Un exercice délicat. "On est dans un entre-deux. On ne peut pas enjamber les retraites et prendre le risque de donner l'impression que c'est fait. Ce n'est pas fait. Et en même temps, tout le monde a besoin de perspectives. Il y aura quoi, entre les retraites et les JO-2024 ? Ça serait bien de parvenir à ça", explique une conseillère ministérielle.
"Emmanuel Macron cherche un peu à revenir sur la scène nationale en post-retraites, sur le thème 'qu'est-ce qu'on fait après'". Mais "vu le programme développé en 2022, il n’y a pas grand-chose à développer. Les retraites, on a vendu quasiment que ça pendant la campagne", jugeait récemment un ex-député Renaissance.
La suite, Élisabeth Borne s'y emploie également. Si la Première ministre défendra la réforme lundi sur France 5, son agenda comprend également deux réunions ministérielles consacrées à la planification écologique et au devenir du marché européen de l'énergie.
Dans l'hémicycle, c'est le ministre du Travail, Olivier Dussopt, et son collègue chargé
des Comptes publics, Gabriel Attal, qui défendent le texte. Une réforme "de gauche" qui ne fera "pas de perdants", assure dans Le Parisien M. Dussopt, l'ex-socialiste alimentant les critiques de son ancien camp.

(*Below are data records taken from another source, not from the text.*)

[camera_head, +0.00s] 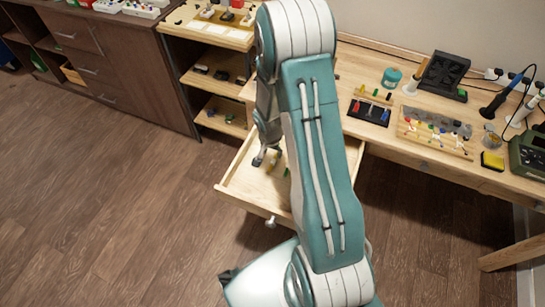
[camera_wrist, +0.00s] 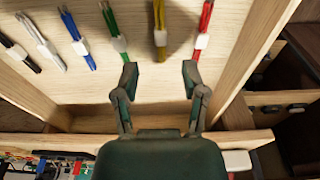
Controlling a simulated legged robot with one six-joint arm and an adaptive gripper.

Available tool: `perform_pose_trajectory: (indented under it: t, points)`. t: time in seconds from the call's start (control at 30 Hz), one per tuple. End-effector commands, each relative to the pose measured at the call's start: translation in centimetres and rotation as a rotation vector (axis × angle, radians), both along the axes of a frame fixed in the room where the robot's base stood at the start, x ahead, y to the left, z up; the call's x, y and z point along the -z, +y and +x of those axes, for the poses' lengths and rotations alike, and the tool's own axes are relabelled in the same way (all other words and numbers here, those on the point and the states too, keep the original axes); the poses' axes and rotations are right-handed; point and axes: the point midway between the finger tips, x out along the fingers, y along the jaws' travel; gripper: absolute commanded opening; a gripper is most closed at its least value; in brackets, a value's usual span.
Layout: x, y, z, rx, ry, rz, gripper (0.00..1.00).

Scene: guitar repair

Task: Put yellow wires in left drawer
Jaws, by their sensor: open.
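The yellow wires (camera_wrist: 160,18), tied with a white band, lie on the floor of the open wooden drawer (camera_wrist: 262,70) in the wrist view. They lie in a row between the green wires (camera_wrist: 112,20) and the red wires (camera_wrist: 206,18). My gripper (camera_wrist: 160,72) is open and empty, its two fingertips apart, in line with the yellow wires and just short of their banded end. In the head view the drawer (camera_head: 238,195) is pulled out beneath the workbench. My gripper (camera_head: 267,158) is low in it, and my arm hides much of the drawer.
Blue wires (camera_wrist: 76,38), white wires and dark wires also lie in the drawer. The workbench (camera_head: 400,135) holds a black tool tray (camera_head: 369,111), a parts board (camera_head: 435,130) and soldering gear. A dark cabinet (camera_head: 110,65) stands left. Open wooden floor lies in front.

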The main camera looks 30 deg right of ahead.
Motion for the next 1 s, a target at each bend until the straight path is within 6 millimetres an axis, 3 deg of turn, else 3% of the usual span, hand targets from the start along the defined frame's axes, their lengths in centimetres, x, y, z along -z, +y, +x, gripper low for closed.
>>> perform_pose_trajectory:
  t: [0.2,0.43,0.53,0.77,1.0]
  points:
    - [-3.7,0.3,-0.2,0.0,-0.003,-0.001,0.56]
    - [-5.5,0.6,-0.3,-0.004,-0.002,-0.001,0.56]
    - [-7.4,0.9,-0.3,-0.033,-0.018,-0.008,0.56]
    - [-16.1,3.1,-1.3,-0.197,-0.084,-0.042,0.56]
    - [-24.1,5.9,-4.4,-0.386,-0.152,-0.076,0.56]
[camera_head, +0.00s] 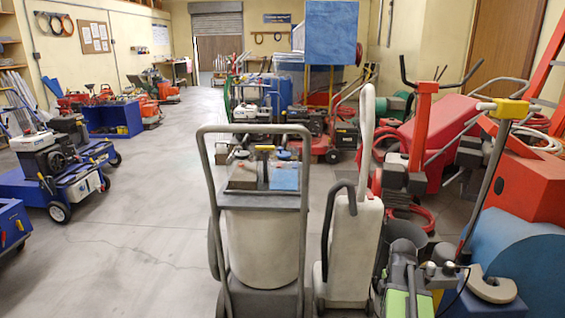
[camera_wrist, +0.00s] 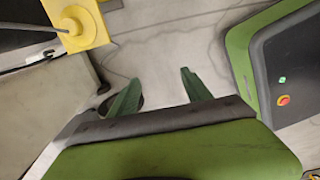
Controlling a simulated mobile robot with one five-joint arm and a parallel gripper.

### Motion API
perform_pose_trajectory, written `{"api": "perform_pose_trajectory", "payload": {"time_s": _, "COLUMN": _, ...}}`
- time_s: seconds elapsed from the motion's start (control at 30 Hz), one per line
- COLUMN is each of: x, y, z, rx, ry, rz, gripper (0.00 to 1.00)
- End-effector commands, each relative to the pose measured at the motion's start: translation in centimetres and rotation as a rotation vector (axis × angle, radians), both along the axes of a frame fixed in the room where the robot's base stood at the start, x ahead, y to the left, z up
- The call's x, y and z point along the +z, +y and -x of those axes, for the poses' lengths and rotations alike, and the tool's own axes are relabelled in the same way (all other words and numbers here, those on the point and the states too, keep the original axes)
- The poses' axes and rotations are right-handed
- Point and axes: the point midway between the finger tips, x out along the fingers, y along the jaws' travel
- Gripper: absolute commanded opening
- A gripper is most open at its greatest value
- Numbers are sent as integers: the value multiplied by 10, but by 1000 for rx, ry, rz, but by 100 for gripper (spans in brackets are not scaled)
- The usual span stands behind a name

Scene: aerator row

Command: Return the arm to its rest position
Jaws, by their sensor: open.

Un nouvelle polémique après la sortie du porte-parole du gouvernement, Olivier Véran, sur la journée de mobilisation qui ferait courir le risque d'une "catastrophe écologique et sanitaire". Ou encore des confessions du ministre chargé des Relations avec le Parlement, Franck Riester, sur les femmes "pénalisées" par la réforme et l'interminable débat sur le nombre de bénéficiaires de la pension minimale à 1.200 euros.
De quoi nourrir les rumeurs récurrentes sur un possible remaniement ... après les retraites.